Griner’s situation seems almost as absurd, but it’s no laughing matter. It’s exasperating and heartbreaking for her family, friends and WNBA colleagues, many of whom, like Griner, played for Russian professional women’s basketball teams because of the gender pay gap
in the United States.
Diplomacy will help. Social media won’t. Outrage
over the internet about Briner’s situation may comfort and embolden her family and friends. But those actively working for her return home already know how many share their pain.
Inevitably, there’s been a backlash toward this support of Griner, some attacking her for her outspoken views on racial justice and police brutality. During the 2020 WNBA season, she and Phoenix Mercury teammate Brianna Turner said they would remain in their locker rooms during the National Anthem
to protest the shooting death that year of Breonna Taylor
by police in Louisville, Kentucky.
“Yeah, we’re here to play basketball,” Griner said at a news conference
at the time. “But basketball doesn’t mean anything in a world where we can’t just live. We can’t wake up and do whatever we want to do. Go for a run, go to the store to buy some candy, drive your car without the fear of being wrongfully pulled over.”

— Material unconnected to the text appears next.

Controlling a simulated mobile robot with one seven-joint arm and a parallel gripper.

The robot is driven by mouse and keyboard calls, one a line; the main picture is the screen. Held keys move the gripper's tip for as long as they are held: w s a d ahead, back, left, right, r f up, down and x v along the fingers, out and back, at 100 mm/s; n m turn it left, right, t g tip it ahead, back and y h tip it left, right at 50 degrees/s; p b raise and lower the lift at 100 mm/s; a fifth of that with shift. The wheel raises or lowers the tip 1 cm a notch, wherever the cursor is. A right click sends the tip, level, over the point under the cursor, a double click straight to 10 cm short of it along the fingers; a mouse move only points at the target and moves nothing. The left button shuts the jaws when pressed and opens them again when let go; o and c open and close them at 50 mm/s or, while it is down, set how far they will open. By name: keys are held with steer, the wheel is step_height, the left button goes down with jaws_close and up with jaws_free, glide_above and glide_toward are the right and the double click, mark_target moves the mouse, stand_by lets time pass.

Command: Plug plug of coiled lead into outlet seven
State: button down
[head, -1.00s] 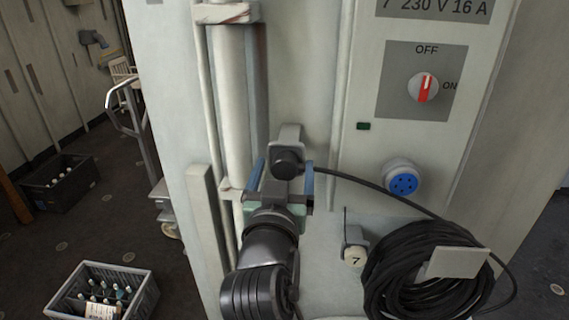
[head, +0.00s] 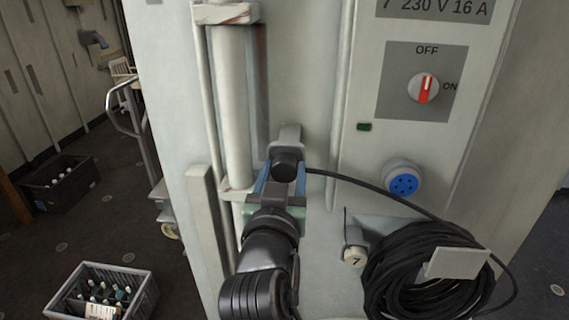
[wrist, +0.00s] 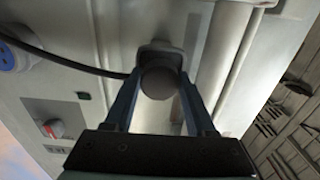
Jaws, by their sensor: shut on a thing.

Some have used her stance as an excuse not to support Griner, to paraphrase roughly, “She doesn’t support America. Why should America support her?” Other platforms have said she’s getting this attention because of her fame — even though her “fame” hasn’t helped her thus far. They ask why she was in Russia in the first place. (Um, she needed to work?)

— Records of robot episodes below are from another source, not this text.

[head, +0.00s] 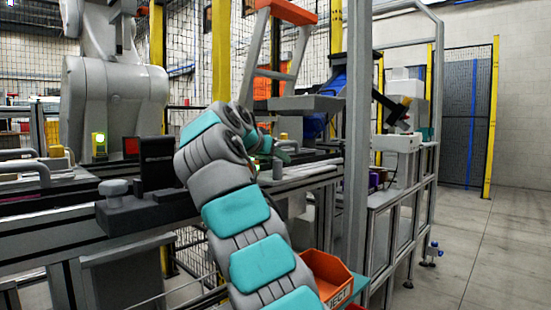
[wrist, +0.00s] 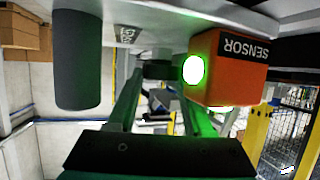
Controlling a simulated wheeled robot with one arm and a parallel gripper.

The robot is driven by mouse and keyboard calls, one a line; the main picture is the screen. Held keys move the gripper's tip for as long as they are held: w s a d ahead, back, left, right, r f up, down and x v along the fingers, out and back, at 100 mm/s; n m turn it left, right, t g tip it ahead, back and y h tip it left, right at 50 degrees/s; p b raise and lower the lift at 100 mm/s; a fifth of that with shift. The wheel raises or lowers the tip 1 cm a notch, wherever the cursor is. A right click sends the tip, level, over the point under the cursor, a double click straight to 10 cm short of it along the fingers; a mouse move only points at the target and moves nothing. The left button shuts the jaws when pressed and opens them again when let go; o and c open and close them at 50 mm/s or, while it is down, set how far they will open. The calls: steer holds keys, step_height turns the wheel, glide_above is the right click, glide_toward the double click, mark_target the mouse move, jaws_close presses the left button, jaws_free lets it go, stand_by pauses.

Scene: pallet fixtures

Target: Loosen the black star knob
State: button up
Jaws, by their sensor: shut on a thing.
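The black star knob (wrist: 158,69) shows in the wrist view as a dark round shape against a grey plate, between the tips of my two fingers. My gripper (wrist: 160,88) is shut on it, one finger at each side. The knob's lobes are too dark and small to make out. In the head view my gripper (head: 280,152) is at the fixture rail, partly behind my arm, and the knob cannot be made out there.
An orange sensor box (wrist: 228,65) with a lit green lamp sits close to the right finger in the wrist view. A dark grey cylinder (wrist: 77,60) stands to the left. In the head view, an orange reject bin (head: 328,275) is below my arm.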

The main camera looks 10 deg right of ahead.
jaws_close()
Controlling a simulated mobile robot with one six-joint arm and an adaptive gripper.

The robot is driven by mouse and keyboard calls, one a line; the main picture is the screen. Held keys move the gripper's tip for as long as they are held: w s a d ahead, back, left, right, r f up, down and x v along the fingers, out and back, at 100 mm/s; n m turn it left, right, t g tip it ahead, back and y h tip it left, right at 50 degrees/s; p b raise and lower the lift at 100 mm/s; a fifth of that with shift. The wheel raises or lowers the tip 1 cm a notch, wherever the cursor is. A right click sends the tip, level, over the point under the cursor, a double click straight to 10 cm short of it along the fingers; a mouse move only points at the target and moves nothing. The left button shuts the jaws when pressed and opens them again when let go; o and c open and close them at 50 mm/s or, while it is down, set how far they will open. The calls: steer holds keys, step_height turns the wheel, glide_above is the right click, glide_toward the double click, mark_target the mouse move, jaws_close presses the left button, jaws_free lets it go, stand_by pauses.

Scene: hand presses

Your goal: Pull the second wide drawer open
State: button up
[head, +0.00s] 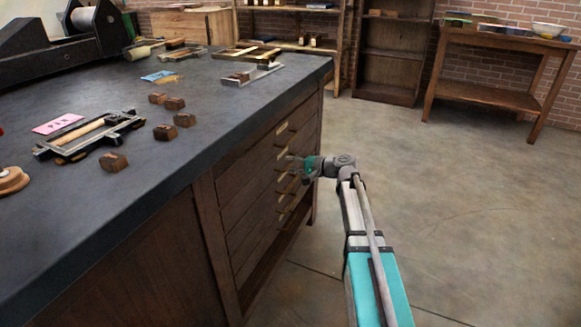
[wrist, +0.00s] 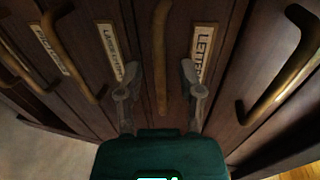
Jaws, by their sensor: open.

But why go on? Ultimately, it buttresses what I’ve already suggested about the futility of social media, except as a conduit for our own feelings and attitudes. Nothing more.
At this point, only one assertion really matters: Griner, whether you agree with her or not, is an American citizen. She is one of us, a child raised among us growing into a person with her own beliefs, profession, marriage
She deserves consideration as such from every other citizen whatever their beliefs. What she doesn’t deserve is to be made a pawn in a foreign country’s geopolitical agenda or, for that matter, anybody’s surrogate for a sociopolitical grievance or private prejudice
Vent, declaim, decry or advocate — that’s what we do in this country with or without Instagram or Twitter. But never forget that something very human is being terribly, heartbreakingly violated by this process, whatever or whoever’s laws have been broken.
And remember that whatever happens — or doesn’t — isn’t in our control, but in the hands of lawyers, diplomats and others like them who are not now or may never be able to disclose the full story, even if they succeed in getting Griner out.
One thing I remain certain of: It won’t take nine years. That’s my prediction, and I’m sticking with it.